# Task directions
Read the data and repeat it in full, exactly.

>> Start

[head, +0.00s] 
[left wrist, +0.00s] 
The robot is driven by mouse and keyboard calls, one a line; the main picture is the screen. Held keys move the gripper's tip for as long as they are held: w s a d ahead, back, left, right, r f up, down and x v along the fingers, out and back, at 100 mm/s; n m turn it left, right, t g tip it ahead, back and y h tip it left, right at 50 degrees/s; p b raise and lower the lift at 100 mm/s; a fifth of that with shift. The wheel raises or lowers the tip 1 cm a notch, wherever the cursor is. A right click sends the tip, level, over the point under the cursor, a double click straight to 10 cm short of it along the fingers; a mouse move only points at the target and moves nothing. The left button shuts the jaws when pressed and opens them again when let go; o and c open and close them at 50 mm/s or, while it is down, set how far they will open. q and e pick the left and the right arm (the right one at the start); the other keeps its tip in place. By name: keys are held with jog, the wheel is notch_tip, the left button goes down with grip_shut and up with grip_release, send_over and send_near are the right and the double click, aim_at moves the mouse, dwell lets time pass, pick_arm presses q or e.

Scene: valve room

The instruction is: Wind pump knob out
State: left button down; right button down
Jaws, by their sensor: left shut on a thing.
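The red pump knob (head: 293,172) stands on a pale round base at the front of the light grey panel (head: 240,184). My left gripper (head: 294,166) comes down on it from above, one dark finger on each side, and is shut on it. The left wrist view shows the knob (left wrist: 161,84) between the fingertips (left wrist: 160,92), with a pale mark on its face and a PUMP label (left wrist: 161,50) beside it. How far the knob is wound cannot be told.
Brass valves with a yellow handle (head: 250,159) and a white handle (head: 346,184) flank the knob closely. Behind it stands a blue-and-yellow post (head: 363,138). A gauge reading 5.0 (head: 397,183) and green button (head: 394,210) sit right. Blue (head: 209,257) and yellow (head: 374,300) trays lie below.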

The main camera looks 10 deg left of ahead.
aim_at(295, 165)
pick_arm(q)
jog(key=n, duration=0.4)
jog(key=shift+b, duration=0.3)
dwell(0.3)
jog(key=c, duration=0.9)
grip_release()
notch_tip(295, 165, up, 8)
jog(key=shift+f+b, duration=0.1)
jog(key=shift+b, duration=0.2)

>> End

# In response
[head, +0.00s] 
[left wrist, +0.00s] 
The robot is driven by mouse and keyboard calls, one a line; the main picture is the screen. Held keys move the gripper's tip for as long as they are held: w s a d ahead, back, left, right, r f up, down and x v along the fingers, out and back, at 100 mm/s; n m turn it left, right, t g tip it ahead, back and y h tip it left, right at 50 degrees/s; p b raise and lower the lift at 100 mm/s; a fifth of that with shift. The wheel raises or lowers the tip 1 cm a notch, wherever the cursor is. A right click sends the tip, level, over the point under the cursor, a double click straight to 10 cm short of it along the fingers; a mouse move only points at the target and moves nothing. The left button shuts the jaws when pressed and opens them again when let go; o and c open and close them at 50 mm/s or, while it is down, set how far they will open. q and e pick the left and the right arm (the right one at the start); the other keeps its tip in place. By name: keys are held with jog, the wheel is notch_tip, the left button goes down with grip_shut and up with grip_release, send_over and send_near are the right and the double click, aim_at moves the mouse, dwell lets time pass, pick_arm presses q or e.

Scene: valve room

The instruction is: Wind pump knob out
State: left button down; right button down
Jaws, by their sensor: left shut on a thing.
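The red pump knob (head: 293,172) stands on a pale round base at the front of the light grey panel (head: 240,184). My left gripper (head: 294,166) comes down on it from above, one dark finger on each side, and is shut on it. The left wrist view shows the knob (left wrist: 161,84) between the fingertips (left wrist: 160,92), with a pale mark on its face and a PUMP label (left wrist: 161,50) beside it. How far the knob is wound cannot be told.
Brass valves with a yellow handle (head: 250,159) and a white handle (head: 346,184) flank the knob closely. Behind it stands a blue-and-yellow post (head: 363,138). A gauge reading 5.0 (head: 397,183) and green button (head: 394,210) sit right. Blue (head: 209,257) and yellow (head: 374,300) trays lie below.

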The main camera looks 10 deg left of ahead.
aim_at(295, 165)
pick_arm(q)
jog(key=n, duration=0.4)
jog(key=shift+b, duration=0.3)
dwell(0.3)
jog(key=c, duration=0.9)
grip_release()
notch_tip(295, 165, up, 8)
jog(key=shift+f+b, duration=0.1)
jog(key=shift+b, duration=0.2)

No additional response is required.